*** Exercise inputs
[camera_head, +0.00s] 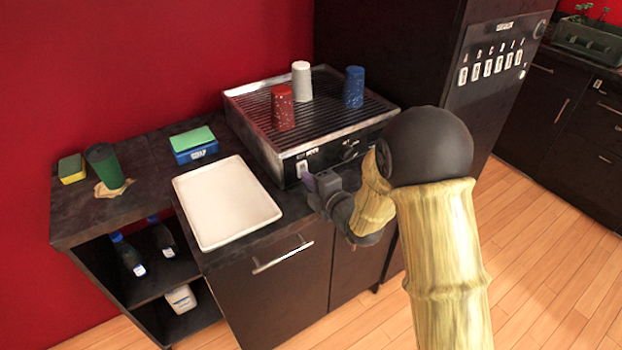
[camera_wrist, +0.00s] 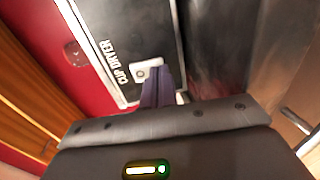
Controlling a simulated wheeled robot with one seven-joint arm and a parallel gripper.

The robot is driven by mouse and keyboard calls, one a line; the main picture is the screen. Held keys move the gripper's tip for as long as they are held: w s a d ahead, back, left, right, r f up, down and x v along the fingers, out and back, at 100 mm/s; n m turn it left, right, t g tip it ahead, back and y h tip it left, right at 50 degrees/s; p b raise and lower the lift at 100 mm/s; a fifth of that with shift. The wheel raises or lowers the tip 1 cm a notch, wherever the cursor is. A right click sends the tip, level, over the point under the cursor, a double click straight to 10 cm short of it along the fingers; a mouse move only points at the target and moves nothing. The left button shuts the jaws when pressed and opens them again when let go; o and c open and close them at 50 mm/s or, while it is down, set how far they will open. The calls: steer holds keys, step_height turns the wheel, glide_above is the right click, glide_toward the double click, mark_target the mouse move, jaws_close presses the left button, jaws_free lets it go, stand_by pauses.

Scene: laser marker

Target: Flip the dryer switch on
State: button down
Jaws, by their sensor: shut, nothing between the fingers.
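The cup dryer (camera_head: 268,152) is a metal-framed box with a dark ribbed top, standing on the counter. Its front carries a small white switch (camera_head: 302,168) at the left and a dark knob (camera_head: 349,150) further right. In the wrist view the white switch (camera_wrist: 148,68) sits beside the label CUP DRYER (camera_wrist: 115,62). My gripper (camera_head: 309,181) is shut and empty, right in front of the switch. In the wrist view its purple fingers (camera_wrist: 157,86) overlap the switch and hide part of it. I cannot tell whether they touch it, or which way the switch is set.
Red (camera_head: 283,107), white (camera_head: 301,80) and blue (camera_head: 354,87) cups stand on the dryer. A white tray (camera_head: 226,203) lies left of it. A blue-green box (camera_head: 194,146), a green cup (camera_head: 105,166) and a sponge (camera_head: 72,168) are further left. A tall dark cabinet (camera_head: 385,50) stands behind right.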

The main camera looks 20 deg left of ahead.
******
*** Exercise inputs
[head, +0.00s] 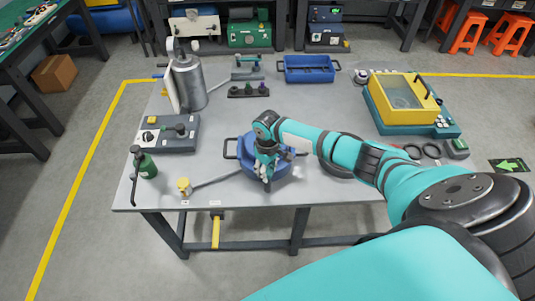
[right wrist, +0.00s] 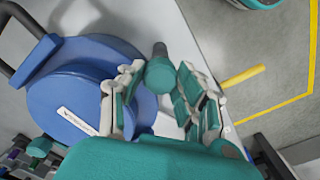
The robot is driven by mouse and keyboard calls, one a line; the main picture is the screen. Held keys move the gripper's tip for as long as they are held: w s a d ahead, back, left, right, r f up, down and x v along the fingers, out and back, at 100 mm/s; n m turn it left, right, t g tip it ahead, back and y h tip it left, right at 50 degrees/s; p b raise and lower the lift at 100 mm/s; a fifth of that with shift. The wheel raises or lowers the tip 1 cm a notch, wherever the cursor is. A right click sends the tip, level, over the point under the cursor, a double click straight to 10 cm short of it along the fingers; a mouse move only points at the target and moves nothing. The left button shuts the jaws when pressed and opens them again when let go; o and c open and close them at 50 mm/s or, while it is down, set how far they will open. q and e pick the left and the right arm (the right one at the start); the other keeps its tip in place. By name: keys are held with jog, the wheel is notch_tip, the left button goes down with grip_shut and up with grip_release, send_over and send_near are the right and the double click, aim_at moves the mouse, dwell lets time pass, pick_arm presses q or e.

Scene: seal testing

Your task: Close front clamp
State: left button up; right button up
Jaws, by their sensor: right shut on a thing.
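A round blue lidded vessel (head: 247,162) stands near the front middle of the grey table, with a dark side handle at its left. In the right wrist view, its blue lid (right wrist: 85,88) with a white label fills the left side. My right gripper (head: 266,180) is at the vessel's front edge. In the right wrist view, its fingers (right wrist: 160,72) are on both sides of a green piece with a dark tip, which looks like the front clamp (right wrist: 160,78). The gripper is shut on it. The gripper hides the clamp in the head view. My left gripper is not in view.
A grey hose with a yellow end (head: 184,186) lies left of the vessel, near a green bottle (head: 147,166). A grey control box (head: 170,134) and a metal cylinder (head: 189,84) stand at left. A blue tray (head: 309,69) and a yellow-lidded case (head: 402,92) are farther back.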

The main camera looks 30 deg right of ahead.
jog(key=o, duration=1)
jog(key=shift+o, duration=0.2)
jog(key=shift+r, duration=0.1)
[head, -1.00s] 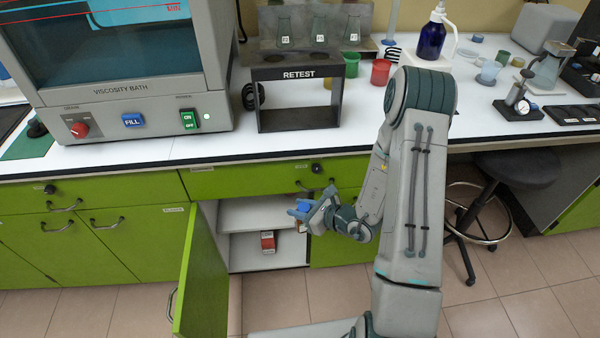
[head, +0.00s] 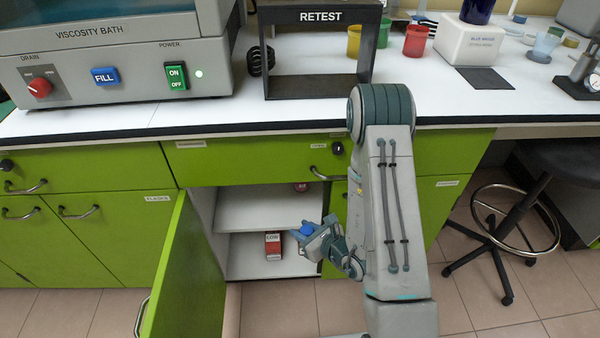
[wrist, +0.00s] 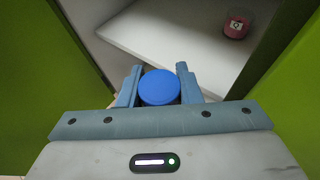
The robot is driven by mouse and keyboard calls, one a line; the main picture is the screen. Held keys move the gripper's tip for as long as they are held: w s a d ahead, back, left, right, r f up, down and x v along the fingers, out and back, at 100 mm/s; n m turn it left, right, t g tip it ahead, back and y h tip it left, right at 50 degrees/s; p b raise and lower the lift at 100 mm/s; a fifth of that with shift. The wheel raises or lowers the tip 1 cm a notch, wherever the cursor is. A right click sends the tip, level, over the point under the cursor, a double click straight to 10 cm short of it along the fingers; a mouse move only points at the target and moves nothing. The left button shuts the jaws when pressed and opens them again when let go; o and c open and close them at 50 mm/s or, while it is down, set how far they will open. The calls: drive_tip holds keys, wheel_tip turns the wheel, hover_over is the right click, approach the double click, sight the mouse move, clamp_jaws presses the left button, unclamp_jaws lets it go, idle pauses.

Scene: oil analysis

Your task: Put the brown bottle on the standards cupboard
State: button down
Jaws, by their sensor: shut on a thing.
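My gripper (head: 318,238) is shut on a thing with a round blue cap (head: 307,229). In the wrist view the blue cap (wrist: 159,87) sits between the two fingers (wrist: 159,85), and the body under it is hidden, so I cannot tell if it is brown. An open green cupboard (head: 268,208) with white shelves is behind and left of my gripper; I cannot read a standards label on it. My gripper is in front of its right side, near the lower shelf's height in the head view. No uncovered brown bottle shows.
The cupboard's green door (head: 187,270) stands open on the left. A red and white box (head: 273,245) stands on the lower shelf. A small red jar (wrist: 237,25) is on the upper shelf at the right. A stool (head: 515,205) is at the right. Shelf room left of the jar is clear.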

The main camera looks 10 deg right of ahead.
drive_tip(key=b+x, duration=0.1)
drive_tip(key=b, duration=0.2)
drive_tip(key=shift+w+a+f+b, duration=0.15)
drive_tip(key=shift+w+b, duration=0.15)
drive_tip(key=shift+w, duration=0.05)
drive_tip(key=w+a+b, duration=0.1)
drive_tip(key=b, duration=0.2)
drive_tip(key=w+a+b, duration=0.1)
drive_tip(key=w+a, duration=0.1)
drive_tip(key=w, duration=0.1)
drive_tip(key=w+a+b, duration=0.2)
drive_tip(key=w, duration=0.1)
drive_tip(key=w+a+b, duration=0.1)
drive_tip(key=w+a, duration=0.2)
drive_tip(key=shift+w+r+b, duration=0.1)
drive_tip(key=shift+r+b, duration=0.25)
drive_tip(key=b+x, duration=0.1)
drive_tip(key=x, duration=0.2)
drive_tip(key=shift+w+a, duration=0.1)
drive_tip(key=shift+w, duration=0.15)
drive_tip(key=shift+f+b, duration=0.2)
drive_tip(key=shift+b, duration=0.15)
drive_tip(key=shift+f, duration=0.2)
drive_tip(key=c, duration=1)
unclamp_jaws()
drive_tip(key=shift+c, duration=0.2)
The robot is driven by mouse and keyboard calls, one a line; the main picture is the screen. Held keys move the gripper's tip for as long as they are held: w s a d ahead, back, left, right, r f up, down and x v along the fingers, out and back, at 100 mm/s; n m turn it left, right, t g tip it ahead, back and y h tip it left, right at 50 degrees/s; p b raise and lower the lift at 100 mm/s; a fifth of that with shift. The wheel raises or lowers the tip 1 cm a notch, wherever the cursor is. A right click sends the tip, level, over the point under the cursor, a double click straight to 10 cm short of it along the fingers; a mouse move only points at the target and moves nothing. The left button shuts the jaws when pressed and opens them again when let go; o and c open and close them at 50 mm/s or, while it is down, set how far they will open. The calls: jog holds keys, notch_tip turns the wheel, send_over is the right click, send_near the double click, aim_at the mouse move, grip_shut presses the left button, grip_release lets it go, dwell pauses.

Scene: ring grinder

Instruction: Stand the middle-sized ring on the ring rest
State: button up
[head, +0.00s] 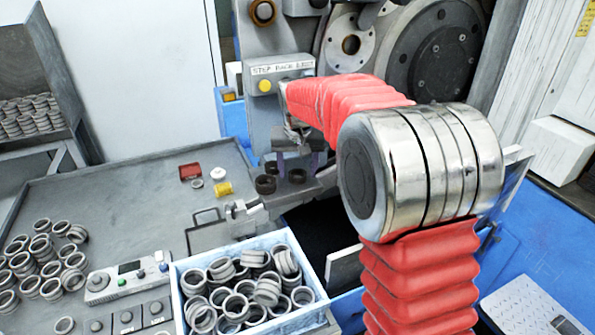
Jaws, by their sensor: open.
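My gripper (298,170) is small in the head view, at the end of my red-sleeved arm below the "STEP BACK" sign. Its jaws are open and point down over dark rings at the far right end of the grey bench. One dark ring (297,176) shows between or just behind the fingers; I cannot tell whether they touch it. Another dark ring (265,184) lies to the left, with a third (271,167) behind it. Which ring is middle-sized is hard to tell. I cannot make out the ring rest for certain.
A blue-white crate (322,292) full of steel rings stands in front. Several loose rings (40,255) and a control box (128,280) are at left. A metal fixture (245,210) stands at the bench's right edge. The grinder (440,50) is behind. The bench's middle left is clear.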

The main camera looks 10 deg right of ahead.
******
● Do this
Only the lines from the one with "[right wrist, +0.00s]" down to the one with "State: left button up; right button up" belong in your copy, both ends included; write them out exactly and skip any pictures.

● Exercise response
[right wrist, +0.00s] 
The robot is driven by mouse and keyboard calls, one a line; the main picture is the screen. Held keys move the gripper's tip for as long as they are held: w s a d ahead, back, left, right, r f up, down and x v along the fingers, out and back, at 100 mm/s; n m turn it left, right, t g tip it ahead, back and y h tip it left, right at 50 degrees/s; p b raise and lower the lift at 100 mm/s; a fifth of that with shift. The wheel raises or lowers the tip 1 cm a notch, wherever the cursor is. A right click sends the tip, level, over the point under the cursor, a double click straight to 10 cm short of it along the fingers; a mouse move only points at the target and moves nothing. The left button shuts the jaws when pressed and opens them again when let go; o and c open and close them at 50 mm/s or, while it is down, set how far they will open. q and e pick the left and the right arm (the right one at the start); the other keeps its tip in place. By name: keys are held with jog, the wheel is notch_tip, the left button goes down with grip_shut and up with grip_release, send_over and send_near are the right and the double click, aim_at moves the mouse, dwell lets time pass, pick_arm presses q or e.

Scene: seal testing

Your task: Close front clamp
State: left button up; right button up

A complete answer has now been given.